The slices at the new Scarr’s are virtually the same as at the old, which is a thrill, and a relief. But if you slip past the counter business at the front of the shop—and, depending on how long the line is, and how hangry the liner-uppers, this can draw a little heckling—you’ll find yourself in a spacious full-service restaurant, with blue-and-black booths and a long mirrored bar. (You can walk in, if things are slow, or else book a table on Resy.) The serviceware is still pure pizza-parlor kitsch: pebbled plastic water glasses, checkerboard wooden salad bowls, and not a piece of porcelain in sight. Everything is served family style, and you eat off of white paper plates. To me, a person fuelled by restaurant nostalgia, this is all charming, but I can’t quite get a handle on what it’s supposed to add up to: A family pizzeria? A serious sit-down restaurant? The hottest room in town? I don’t think it really matters: the promise of Scarr’s, as a restaurant, is perhaps sixty per cent pizza and forty per cent vibes.

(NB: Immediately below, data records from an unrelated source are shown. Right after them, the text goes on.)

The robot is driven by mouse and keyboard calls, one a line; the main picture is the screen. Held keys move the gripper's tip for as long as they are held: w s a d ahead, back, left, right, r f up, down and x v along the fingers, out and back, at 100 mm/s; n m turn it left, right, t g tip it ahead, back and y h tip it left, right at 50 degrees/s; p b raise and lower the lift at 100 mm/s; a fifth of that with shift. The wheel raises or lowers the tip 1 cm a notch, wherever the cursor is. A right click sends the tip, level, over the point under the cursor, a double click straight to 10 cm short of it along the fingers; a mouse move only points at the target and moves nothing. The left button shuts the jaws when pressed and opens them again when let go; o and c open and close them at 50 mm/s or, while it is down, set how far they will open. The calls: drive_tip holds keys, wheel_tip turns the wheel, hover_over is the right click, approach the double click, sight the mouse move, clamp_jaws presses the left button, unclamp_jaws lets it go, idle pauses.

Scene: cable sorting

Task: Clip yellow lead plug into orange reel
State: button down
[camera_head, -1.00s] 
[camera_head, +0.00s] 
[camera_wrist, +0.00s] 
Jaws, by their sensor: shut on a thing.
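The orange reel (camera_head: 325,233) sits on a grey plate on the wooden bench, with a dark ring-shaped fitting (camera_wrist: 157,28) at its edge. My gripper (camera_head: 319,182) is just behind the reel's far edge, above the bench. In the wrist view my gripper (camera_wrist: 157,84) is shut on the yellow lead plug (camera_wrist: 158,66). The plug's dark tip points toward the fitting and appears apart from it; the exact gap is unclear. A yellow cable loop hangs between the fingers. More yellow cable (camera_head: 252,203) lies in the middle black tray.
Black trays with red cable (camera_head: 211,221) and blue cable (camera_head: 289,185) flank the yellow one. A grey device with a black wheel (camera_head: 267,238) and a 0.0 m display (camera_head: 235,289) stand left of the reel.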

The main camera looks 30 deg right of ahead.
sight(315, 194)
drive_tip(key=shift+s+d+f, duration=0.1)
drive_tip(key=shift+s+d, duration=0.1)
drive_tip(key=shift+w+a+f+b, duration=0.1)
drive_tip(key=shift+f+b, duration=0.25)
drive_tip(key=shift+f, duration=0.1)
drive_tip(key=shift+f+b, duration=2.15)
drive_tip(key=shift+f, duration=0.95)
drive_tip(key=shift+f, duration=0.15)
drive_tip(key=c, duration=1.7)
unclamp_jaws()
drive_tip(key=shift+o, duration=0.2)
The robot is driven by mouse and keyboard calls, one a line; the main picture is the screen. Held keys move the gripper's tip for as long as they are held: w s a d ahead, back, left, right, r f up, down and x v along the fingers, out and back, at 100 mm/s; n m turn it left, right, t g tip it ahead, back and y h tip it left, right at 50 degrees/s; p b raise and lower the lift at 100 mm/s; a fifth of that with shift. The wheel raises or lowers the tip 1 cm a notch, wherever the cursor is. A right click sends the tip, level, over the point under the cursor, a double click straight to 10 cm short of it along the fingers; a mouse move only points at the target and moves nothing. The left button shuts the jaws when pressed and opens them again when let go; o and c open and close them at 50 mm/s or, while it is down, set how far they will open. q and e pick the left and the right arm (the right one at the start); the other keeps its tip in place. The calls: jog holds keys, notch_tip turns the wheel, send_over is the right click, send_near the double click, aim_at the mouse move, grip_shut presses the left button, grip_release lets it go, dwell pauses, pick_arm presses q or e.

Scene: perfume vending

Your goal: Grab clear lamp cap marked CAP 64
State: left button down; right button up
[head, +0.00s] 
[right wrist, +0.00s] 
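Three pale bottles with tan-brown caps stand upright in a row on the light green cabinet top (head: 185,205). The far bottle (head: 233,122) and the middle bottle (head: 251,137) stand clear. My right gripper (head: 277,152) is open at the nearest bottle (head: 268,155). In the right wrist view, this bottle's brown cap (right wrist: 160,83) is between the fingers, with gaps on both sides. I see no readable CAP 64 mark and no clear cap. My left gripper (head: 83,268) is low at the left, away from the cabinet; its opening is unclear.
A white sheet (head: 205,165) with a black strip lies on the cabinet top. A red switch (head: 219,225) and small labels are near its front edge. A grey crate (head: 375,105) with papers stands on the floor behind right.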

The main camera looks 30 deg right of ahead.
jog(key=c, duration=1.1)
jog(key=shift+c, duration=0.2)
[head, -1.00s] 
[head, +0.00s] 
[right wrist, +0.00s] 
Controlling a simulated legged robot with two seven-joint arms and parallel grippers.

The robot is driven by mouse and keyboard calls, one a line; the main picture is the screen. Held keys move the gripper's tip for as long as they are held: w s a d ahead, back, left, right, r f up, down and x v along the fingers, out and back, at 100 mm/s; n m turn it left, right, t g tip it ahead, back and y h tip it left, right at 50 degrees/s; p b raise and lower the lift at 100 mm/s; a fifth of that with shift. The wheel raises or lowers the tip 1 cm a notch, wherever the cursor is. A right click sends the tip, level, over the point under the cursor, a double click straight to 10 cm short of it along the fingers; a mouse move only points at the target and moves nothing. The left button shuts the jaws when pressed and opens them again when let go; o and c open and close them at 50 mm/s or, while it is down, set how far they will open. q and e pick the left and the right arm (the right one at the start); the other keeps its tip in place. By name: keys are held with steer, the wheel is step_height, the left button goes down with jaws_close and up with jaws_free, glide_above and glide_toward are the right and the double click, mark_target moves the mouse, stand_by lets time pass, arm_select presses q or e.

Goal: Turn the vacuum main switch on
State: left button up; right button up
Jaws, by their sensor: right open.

On a recent visit, at dinnertime, it felt like a party, tables spilling over with revellers of uncommon stylishness, calling out greetings from table to table and lining up to play at one of the dining room’s two video-game consoles. On another visit, outside of prime time, it was half empty—I wandered back holding a paper-plated slice from the counter and settled in at the bar. As at the old Scarr’s, the back room has a different menu than the slice shop, with cocktails, natural wines (including a fizzy red Lambrusco, the ultimate pizza wine), fancy house-made soda, and a roster of non-pizza pizzeria classics with a Scarrsian spin. The Caesar salad, developed with the chef Gerardo Gonzalez, remains one of the best in the city, with a cashew-based vegan dressing that has a bracing degree of funk and brine and, instead of traditional croutons, ultra-crisp, golden-brown fried bread crumbs—a transformative textural variation that I wish more alt-Caesars would adopt. Appetizer portions of eggplant parm, meatball parm, and chicken parm (on the old menu, they were served as sandwiches) could easily serve as entrées; the meatballs are soft as a sigh, though too gentle in flavor, and tossed in a tomato sauce that, like the one on the pizza, is bright but slightly bland.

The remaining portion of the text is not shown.